Aim: Below, find each line holding "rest" and state how many there are, using the number alone.

Raw records:
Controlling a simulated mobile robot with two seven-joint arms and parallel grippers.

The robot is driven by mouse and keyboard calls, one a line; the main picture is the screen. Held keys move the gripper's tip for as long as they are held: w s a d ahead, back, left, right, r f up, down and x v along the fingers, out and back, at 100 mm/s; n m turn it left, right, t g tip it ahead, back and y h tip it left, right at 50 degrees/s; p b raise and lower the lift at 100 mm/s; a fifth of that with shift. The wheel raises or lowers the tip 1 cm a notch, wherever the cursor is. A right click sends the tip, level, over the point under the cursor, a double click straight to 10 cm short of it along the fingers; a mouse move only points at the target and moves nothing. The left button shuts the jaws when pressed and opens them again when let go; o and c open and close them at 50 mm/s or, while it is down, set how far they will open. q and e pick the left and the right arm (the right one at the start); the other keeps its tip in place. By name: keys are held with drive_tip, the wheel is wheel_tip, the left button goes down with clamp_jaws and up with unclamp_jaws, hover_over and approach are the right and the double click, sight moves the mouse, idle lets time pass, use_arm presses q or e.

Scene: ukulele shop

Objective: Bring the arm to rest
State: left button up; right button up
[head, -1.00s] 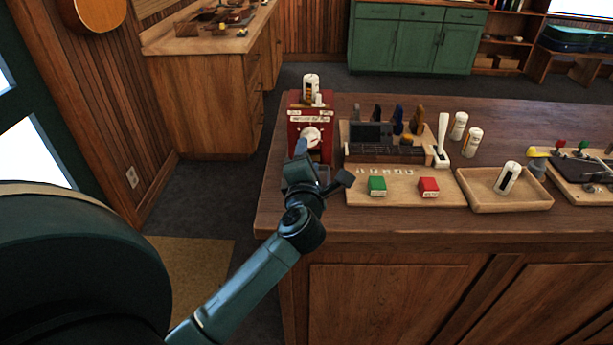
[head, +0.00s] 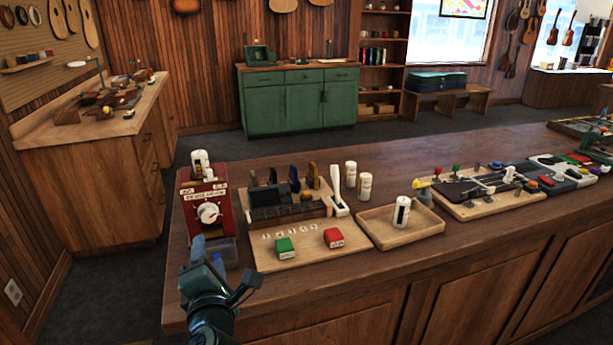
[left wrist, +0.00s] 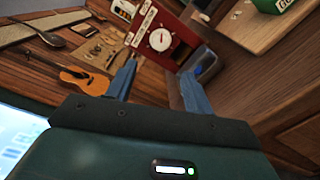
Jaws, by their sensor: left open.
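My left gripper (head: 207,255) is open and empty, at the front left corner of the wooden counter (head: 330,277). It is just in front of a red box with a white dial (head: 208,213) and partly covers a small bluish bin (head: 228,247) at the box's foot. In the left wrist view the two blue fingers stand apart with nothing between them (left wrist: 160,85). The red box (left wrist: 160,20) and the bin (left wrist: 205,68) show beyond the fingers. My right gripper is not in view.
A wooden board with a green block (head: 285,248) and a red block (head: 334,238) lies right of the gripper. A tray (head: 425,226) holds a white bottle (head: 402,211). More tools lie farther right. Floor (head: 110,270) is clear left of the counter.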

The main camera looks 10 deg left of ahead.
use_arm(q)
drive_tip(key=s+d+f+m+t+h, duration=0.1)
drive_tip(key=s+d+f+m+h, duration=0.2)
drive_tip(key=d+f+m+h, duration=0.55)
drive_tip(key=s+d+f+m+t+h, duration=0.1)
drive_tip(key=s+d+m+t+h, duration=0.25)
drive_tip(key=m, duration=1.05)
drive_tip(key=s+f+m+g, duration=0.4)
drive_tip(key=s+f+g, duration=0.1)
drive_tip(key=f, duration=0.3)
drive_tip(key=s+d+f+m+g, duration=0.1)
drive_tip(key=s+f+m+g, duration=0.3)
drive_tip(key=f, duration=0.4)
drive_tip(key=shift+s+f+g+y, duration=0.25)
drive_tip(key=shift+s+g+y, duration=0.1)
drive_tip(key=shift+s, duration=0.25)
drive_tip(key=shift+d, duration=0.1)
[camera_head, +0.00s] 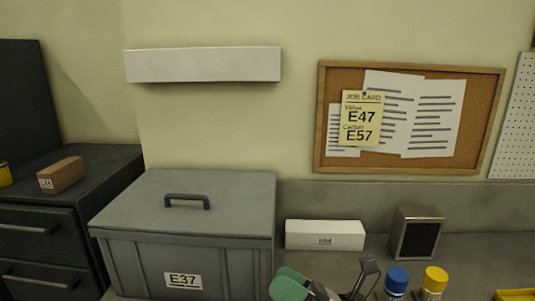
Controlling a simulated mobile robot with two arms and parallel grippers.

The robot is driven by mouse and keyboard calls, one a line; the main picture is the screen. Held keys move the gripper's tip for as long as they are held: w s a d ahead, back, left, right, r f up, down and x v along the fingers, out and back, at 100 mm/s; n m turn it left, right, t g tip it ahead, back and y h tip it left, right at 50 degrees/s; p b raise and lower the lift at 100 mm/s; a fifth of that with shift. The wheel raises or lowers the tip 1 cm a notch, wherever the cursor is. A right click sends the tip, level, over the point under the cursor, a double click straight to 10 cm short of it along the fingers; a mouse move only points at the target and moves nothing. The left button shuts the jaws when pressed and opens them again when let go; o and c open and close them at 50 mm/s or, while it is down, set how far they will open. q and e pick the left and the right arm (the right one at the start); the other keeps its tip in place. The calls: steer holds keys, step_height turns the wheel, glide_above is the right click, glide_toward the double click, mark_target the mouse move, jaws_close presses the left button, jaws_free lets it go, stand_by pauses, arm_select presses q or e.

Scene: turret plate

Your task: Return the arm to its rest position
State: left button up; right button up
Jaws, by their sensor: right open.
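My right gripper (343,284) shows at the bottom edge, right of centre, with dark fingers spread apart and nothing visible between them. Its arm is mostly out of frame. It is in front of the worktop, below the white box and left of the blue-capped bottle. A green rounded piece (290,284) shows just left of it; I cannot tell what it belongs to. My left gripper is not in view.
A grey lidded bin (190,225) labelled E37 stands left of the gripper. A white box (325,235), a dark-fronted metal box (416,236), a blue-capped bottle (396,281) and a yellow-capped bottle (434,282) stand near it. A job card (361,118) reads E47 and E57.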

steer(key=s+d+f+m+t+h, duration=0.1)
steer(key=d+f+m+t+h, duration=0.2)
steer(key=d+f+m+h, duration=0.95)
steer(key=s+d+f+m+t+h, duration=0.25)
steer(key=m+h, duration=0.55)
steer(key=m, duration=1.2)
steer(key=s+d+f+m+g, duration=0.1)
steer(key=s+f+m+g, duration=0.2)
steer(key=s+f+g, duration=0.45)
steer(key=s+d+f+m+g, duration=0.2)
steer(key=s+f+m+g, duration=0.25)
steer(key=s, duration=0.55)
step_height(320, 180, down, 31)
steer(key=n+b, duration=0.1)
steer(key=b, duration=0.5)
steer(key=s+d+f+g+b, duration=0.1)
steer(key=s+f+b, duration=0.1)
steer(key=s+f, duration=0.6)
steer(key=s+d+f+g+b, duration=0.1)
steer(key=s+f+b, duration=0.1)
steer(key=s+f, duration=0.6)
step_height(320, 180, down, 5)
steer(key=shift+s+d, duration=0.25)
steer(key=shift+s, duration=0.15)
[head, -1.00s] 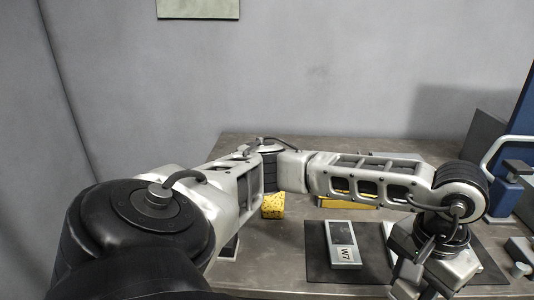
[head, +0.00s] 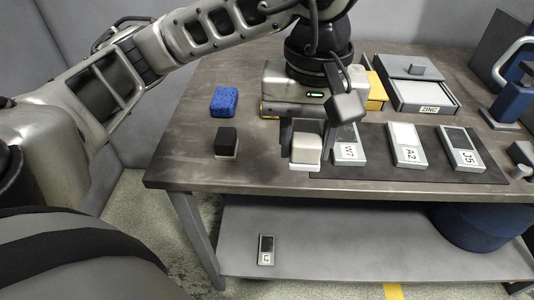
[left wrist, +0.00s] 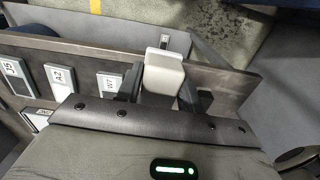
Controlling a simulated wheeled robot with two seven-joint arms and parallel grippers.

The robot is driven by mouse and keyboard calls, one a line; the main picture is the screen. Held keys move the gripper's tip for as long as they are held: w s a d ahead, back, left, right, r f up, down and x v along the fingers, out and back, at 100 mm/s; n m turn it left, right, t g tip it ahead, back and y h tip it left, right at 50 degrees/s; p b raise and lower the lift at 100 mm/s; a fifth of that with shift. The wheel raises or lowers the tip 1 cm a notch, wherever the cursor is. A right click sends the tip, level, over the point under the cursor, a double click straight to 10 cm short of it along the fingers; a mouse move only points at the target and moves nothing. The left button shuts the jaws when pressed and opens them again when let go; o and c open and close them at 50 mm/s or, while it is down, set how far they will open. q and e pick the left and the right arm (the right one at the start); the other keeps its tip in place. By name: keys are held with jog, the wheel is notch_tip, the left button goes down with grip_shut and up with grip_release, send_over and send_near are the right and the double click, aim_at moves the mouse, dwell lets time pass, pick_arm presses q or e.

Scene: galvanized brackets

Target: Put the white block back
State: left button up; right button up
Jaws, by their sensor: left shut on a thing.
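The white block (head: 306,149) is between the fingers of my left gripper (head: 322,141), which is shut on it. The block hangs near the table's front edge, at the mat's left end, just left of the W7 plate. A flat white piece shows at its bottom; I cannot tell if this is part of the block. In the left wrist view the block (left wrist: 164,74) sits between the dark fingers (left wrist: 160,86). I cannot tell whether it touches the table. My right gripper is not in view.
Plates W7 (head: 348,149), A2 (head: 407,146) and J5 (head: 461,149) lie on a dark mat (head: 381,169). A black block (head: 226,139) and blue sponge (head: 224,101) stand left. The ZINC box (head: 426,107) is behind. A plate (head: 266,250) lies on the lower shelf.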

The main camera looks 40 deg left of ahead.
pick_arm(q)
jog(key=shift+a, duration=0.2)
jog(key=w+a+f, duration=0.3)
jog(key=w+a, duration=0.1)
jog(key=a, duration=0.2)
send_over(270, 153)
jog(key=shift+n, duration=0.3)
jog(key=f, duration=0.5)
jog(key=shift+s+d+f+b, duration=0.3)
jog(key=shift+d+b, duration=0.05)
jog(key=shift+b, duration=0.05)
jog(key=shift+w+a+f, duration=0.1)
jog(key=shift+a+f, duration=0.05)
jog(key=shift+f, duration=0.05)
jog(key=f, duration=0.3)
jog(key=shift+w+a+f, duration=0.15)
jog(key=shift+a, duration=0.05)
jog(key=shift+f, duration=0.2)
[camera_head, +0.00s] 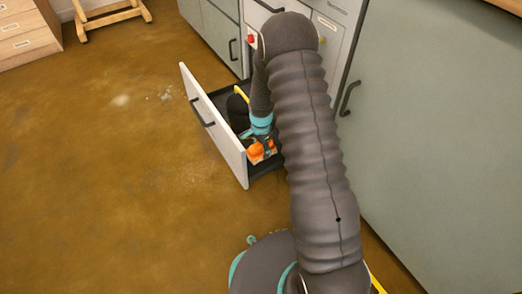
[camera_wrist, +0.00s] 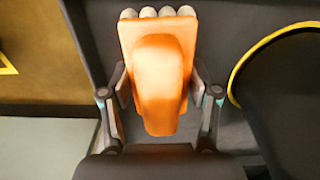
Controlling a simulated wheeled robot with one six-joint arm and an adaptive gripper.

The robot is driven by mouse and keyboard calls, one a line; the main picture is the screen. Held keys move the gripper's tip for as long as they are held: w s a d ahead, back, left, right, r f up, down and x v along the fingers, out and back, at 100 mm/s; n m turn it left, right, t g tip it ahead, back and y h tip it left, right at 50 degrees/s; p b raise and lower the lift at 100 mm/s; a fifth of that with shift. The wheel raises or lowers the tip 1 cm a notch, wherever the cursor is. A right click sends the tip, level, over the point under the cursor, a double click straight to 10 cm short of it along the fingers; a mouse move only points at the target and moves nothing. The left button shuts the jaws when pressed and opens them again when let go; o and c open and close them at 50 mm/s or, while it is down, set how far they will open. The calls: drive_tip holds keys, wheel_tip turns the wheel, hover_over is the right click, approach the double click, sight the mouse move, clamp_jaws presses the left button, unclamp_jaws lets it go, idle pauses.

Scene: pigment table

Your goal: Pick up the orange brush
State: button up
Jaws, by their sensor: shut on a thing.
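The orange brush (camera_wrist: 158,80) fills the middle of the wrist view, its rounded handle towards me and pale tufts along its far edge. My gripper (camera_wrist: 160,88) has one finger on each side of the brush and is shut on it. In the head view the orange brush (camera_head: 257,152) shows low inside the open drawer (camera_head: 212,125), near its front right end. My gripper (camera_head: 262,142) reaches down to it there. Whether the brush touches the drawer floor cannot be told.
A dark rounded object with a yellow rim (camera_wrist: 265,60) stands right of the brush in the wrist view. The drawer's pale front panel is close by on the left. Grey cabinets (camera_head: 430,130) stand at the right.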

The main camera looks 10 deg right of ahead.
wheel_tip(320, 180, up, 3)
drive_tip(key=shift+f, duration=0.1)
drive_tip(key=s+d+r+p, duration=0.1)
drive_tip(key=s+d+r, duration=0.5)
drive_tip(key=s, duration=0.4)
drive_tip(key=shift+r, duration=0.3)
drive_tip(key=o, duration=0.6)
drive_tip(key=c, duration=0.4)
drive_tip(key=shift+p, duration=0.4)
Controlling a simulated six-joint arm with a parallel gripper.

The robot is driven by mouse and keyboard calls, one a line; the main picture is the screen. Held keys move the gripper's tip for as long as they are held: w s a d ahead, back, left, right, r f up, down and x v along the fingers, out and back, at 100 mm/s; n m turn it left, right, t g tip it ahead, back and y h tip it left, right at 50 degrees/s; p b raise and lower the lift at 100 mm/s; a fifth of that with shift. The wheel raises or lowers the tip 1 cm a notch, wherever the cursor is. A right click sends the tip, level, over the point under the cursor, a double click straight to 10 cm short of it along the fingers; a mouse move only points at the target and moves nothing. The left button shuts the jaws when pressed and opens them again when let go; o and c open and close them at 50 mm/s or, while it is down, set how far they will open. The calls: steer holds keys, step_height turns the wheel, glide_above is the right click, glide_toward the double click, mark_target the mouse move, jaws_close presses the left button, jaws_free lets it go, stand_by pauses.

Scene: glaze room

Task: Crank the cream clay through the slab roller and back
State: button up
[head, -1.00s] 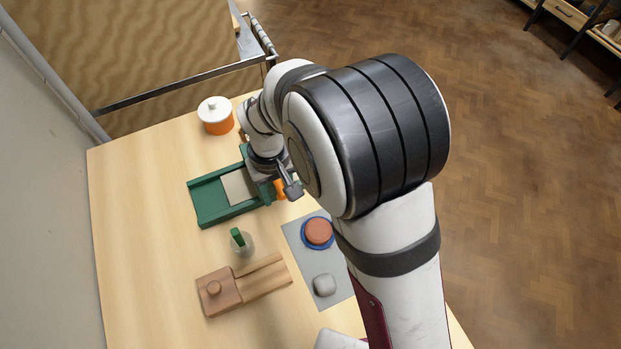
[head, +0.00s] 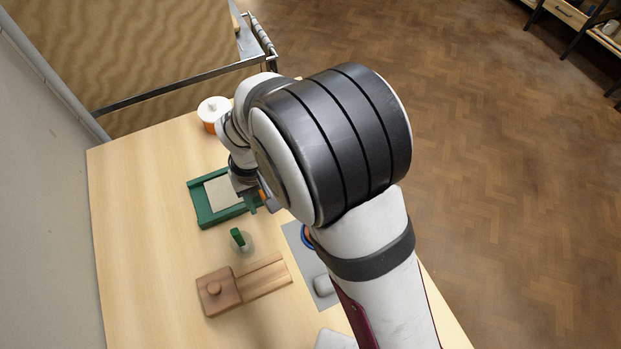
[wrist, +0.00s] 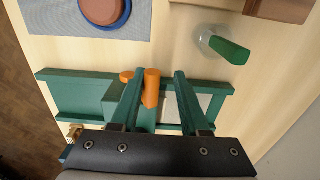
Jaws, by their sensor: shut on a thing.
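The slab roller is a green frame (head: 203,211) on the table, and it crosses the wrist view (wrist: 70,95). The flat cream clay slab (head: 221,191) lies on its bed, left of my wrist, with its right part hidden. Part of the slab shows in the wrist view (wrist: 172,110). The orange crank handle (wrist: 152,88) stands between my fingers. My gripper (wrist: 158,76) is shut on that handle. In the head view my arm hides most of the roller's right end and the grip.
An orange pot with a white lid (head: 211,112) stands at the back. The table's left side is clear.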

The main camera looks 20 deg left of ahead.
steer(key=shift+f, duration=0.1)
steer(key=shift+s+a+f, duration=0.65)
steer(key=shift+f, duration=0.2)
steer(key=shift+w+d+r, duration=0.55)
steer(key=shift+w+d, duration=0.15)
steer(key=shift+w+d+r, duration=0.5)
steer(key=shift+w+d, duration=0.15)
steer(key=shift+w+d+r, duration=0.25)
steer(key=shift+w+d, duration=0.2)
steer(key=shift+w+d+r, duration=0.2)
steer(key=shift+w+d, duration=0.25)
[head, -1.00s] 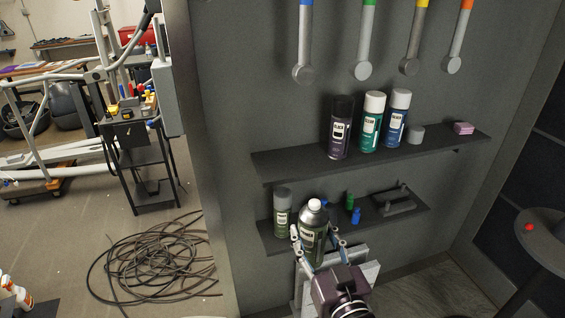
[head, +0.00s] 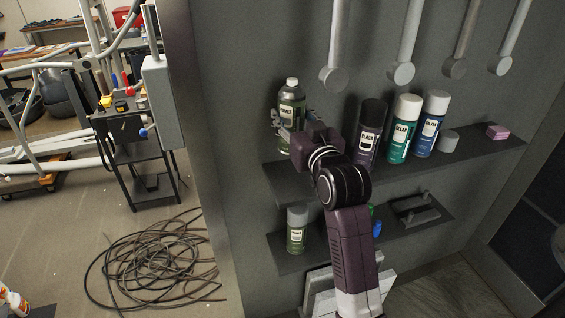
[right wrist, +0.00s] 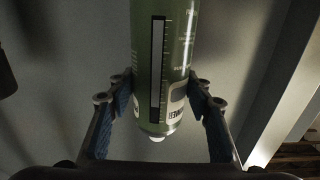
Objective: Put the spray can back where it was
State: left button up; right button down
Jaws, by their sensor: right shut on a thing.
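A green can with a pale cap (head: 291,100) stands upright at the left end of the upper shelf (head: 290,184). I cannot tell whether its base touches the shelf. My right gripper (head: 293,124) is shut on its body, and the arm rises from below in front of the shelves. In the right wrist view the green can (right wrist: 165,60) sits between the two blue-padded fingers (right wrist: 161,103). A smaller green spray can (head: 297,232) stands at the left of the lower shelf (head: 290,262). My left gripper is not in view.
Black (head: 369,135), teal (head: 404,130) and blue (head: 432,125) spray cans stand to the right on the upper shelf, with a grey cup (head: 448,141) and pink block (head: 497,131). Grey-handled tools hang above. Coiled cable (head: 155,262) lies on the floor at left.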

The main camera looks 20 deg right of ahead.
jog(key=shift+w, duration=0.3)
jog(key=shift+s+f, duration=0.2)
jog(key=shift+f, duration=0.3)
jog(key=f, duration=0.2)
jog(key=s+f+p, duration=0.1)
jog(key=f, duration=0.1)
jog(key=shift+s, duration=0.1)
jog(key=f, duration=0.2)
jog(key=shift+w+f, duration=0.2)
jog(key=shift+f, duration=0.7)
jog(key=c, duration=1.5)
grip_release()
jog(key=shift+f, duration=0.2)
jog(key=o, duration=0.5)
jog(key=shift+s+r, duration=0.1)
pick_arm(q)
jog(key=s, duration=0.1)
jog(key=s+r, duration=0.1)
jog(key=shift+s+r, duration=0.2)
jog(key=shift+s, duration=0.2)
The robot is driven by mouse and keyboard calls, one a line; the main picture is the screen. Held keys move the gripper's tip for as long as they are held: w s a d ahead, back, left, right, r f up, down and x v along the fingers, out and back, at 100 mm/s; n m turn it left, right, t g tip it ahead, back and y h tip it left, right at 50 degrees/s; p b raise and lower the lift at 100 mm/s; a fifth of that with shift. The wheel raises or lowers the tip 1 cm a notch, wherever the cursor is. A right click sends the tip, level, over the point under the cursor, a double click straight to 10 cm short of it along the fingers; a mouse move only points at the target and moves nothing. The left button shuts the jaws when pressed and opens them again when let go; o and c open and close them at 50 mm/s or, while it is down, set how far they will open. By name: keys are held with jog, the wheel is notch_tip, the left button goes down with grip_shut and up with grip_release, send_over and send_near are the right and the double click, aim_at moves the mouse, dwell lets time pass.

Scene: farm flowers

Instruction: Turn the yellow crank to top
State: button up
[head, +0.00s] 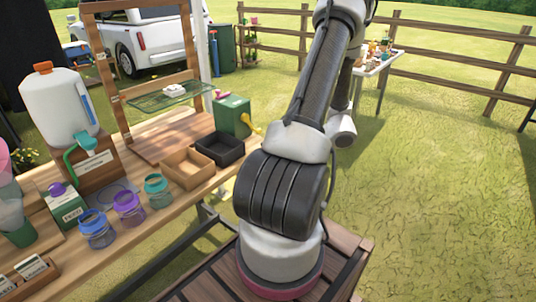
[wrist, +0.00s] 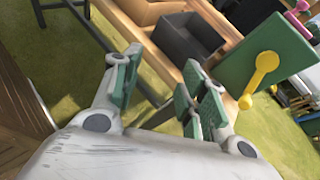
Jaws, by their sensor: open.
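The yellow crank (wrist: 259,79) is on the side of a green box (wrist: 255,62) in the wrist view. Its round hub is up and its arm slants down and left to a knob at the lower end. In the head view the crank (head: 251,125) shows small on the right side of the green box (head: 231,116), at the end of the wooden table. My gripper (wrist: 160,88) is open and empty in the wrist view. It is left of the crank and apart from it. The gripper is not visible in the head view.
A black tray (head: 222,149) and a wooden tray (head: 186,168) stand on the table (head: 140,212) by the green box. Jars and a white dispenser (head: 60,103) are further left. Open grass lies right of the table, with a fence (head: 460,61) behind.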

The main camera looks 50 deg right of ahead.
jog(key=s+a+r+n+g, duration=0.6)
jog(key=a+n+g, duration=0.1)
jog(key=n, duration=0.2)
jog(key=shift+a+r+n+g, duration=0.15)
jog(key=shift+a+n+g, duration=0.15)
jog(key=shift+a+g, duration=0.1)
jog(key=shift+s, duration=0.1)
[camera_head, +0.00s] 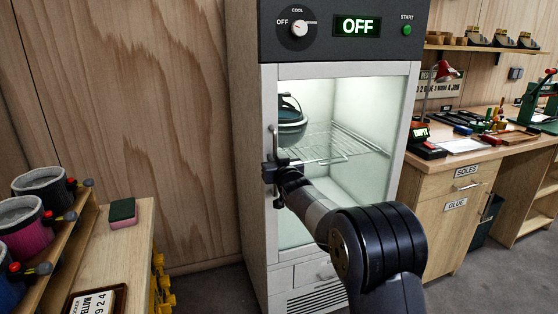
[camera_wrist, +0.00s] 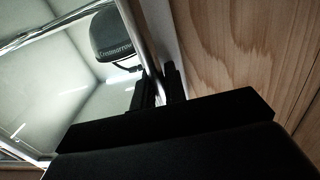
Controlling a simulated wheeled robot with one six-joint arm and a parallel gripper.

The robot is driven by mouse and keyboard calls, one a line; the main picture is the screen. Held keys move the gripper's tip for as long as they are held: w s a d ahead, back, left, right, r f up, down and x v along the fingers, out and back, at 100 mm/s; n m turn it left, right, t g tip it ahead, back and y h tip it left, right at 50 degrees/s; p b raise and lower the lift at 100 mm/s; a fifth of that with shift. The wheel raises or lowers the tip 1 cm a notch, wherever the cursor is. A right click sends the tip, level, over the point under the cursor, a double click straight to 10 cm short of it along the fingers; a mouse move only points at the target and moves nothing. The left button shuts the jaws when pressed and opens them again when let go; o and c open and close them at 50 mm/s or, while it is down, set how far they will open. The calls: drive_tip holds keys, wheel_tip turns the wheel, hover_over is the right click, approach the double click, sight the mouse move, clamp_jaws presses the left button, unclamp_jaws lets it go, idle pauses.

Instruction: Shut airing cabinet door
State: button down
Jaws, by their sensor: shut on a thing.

Solution to this problem: 2